# OBJECTIVE:
The records below must be transcribed exactly. Do not include the pictures.

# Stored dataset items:
- - -

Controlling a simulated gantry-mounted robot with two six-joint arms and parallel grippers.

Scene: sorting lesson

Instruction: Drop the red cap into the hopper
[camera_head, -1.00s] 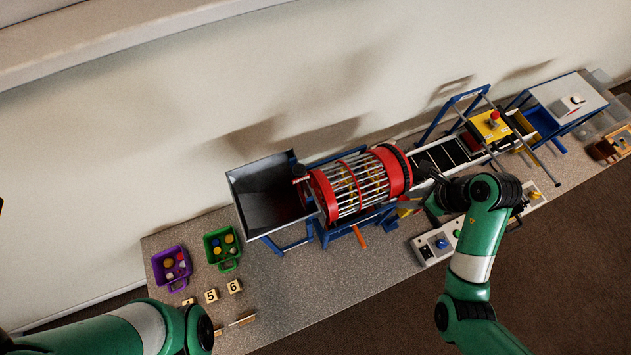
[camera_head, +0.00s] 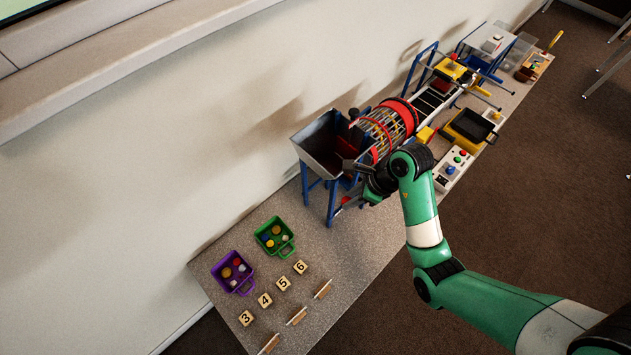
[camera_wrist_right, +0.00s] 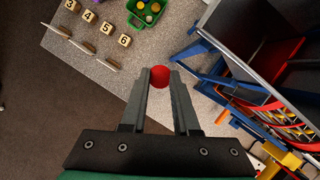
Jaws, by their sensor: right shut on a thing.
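The red cap (camera_wrist_right: 160,75) is between the fingertips of my right gripper (camera_wrist_right: 160,78) in the right wrist view. The fingers are closed on it. The hopper (camera_head: 312,152) is an open grey metal bin on blue legs. In the right wrist view the hopper (camera_wrist_right: 238,28) is at the upper right, apart from the cap, with the bench top below the fingers. My left gripper is out of view.
The red-ended barred drum (camera_head: 398,112) adjoins the hopper on the right. A purple basket (camera_head: 246,284) and a green basket (camera_head: 283,247) hold small caps on the bench. Numbered blocks (camera_head: 283,284) and small wooden pieces (camera_head: 297,316) lie near its front edge. The bench between baskets and hopper is clear.

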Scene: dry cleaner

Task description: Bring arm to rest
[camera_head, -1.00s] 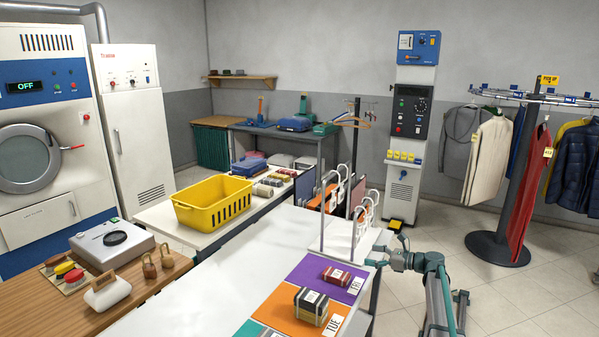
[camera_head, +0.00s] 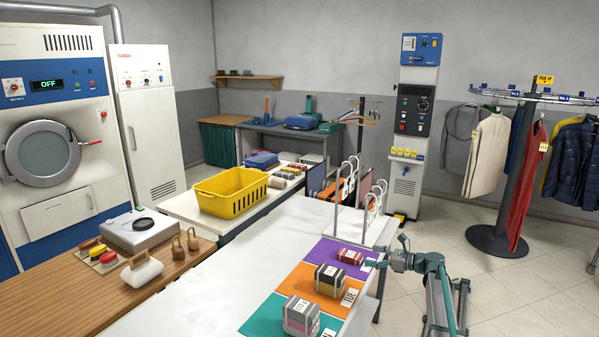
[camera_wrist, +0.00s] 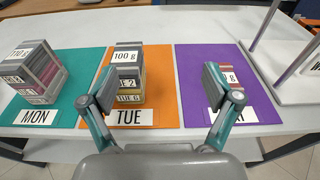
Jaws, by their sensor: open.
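My gripper (camera_head: 378,263) is open and empty at the right edge of the white table (camera_head: 215,275). In the wrist view its fingers (camera_wrist: 161,86) are spread wide, with nothing between the pads. Beyond them lie a teal MON mat (camera_wrist: 80,77), an orange TUE mat (camera_wrist: 162,72) and a purple mat (camera_wrist: 257,88), its label partly hidden by the right finger. A stack of bundles (camera_wrist: 37,68) stands on the MON mat, another (camera_wrist: 127,68) on the TUE mat, and a smaller red bundle (camera_wrist: 229,76) on the purple mat.
A wire rack (camera_head: 352,185) stands on the table's far right part. A yellow basket (camera_head: 232,192) sits on the counter behind. A garment carousel (camera_head: 497,240) stands at the right. The floor between it and my arm is clear.

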- - -

# TASK OUTPUT:
Controlling a simulated gantry-mounted robot with two six-joint arms and parallel grippers.

Scene: sorting lesson

Instruction: Drop the red cap into the hopper
[camera_head, -1.00s] 
[camera_head, +0.00s] 
[camera_wrist_right, +0.00s] 
Jaws, by their sensor: right shut on a thing.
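The red cap (camera_wrist_right: 160,75) is between the fingertips of my right gripper (camera_wrist_right: 160,78) in the right wrist view. The fingers are closed on it. The hopper (camera_head: 312,152) is an open grey metal bin on blue legs. In the right wrist view the hopper (camera_wrist_right: 238,28) is at the upper right, apart from the cap, with the bench top below the fingers. My left gripper is out of view.
The red-ended barred drum (camera_head: 398,112) adjoins the hopper on the right. A purple basket (camera_head: 246,284) and a green basket (camera_head: 283,247) hold small caps on the bench. Numbered blocks (camera_head: 283,284) and small wooden pieces (camera_head: 297,316) lie near its front edge. The bench between baskets and hopper is clear.

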Scene: dry cleaner

Task description: Bring arm to rest
[camera_head, -1.00s] 
[camera_head, +0.00s] 
[camera_wrist, +0.00s] 
Jaws, by their sensor: open.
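My gripper (camera_head: 378,263) is open and empty at the right edge of the white table (camera_head: 215,275). In the wrist view its fingers (camera_wrist: 161,86) are spread wide, with nothing between the pads. Beyond them lie a teal MON mat (camera_wrist: 80,77), an orange TUE mat (camera_wrist: 162,72) and a purple mat (camera_wrist: 257,88), its label partly hidden by the right finger. A stack of bundles (camera_wrist: 37,68) stands on the MON mat, another (camera_wrist: 127,68) on the TUE mat, and a smaller red bundle (camera_wrist: 229,76) on the purple mat.
A wire rack (camera_head: 352,185) stands on the table's far right part. A yellow basket (camera_head: 232,192) sits on the counter behind. A garment carousel (camera_head: 497,240) stands at the right. The floor between it and my arm is clear.

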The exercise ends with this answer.